▶ **Problem to work on**: Extract word for word the lines of the listing from its start to the line holding "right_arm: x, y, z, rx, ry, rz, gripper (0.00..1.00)", both ends kept; pictures are not part of the copy.

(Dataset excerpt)
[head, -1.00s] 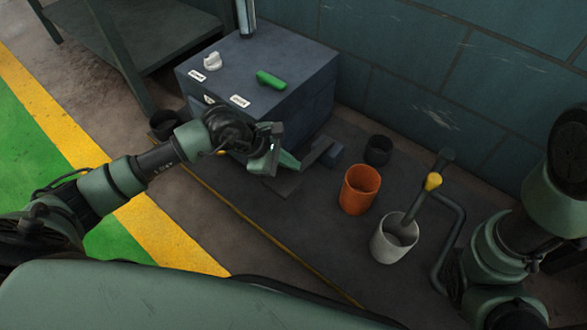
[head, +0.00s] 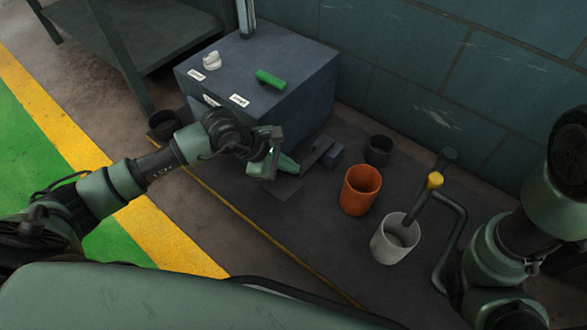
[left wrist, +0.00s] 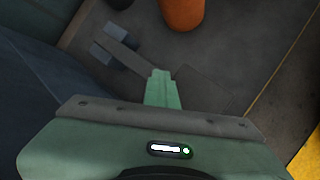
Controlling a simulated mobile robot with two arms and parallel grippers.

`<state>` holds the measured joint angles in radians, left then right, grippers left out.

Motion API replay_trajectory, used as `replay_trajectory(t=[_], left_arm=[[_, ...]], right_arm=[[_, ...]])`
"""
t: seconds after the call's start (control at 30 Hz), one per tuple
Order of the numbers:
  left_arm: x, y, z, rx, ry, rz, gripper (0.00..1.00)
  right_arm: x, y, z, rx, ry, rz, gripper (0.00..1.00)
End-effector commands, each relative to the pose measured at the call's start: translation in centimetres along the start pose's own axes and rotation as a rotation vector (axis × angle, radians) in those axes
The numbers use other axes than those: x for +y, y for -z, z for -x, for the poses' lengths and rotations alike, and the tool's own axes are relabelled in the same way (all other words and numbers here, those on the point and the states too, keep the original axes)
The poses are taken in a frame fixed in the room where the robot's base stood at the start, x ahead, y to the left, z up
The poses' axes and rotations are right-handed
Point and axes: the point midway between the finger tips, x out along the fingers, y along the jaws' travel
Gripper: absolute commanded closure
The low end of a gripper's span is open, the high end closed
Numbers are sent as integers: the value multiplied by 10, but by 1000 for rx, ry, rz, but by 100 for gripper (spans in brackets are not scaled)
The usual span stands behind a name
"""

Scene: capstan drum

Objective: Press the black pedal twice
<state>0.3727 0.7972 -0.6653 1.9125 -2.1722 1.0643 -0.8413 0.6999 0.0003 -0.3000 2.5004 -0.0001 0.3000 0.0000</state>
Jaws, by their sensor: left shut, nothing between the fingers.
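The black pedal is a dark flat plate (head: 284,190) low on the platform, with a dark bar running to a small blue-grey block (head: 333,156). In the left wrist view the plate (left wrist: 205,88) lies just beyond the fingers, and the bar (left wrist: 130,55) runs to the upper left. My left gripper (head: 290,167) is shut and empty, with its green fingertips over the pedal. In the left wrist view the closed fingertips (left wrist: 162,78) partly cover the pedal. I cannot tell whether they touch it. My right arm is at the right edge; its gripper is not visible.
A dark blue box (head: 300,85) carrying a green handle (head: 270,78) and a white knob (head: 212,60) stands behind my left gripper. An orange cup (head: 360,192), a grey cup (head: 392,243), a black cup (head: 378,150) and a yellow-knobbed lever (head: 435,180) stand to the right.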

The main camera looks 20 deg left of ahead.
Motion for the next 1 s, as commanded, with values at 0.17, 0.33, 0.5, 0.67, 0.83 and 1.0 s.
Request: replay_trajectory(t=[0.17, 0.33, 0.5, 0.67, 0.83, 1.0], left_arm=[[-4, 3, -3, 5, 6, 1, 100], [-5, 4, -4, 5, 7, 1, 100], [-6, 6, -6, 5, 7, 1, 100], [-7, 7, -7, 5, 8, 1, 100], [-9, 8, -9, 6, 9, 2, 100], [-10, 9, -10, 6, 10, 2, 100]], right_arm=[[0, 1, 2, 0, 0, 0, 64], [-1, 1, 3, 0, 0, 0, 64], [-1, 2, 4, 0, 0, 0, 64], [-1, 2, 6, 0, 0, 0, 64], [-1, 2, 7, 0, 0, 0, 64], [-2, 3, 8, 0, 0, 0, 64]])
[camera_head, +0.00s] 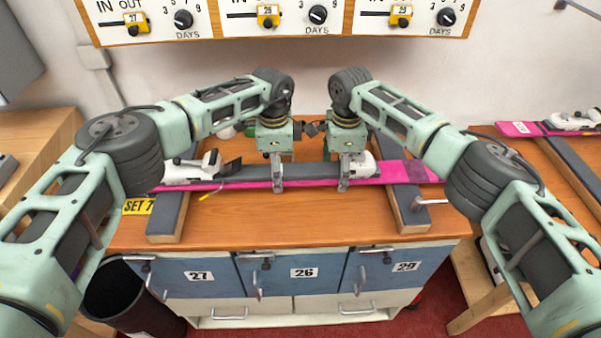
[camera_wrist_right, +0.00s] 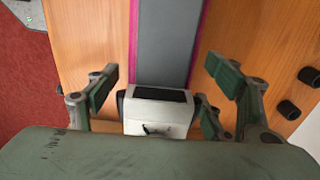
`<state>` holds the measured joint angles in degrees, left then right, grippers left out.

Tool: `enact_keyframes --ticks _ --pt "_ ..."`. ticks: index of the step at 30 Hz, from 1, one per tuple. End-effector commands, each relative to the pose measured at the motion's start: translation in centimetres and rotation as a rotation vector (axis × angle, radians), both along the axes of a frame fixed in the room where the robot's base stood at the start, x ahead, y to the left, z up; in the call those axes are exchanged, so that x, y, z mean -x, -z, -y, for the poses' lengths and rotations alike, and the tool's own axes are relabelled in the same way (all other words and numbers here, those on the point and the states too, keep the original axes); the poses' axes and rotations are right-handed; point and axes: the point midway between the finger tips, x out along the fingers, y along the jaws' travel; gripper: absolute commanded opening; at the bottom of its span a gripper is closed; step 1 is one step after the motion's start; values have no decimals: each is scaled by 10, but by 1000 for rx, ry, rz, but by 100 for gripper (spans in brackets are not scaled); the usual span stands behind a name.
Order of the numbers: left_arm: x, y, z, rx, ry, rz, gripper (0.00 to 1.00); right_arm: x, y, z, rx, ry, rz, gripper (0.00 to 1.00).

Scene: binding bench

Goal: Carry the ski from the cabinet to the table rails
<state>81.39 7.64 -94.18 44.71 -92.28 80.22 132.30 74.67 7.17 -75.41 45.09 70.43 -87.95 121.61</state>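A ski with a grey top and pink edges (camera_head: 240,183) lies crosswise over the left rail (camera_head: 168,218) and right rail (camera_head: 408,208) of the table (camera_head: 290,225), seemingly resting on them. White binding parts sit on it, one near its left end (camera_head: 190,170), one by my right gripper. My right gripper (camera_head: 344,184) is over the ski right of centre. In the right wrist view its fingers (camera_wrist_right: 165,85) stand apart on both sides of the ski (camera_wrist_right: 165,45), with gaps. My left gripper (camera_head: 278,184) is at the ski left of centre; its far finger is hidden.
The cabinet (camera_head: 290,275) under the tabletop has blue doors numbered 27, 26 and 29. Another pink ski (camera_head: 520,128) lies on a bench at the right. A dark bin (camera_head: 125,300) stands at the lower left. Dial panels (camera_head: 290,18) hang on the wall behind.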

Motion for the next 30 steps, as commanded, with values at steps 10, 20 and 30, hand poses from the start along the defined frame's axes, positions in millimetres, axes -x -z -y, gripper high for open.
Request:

▶ **Complete answer**:
[head, -1.00s] 
[head, +0.00s] 
[left wrist, +0.00s] 
Controlling a simulated mobile robot with two arms and parallel grippers.

`<state>` holds the measured joint angles in radians, left then right, grippers left out.

Motion API replay_trajectory, used as `replay_trajectory(t=[_], left_arm=[[_, ...]], right_arm=[[_, ...]])`
"""
t: seconds after the call's start (control at 30 Hz), one per tuple
Order of the numbers:
  left_arm: x, y, z, rx, ry, rz, gripper (0.00..1.00)
  right_arm: x, y, z, rx, ry, rz, gripper (0.00..1.00)

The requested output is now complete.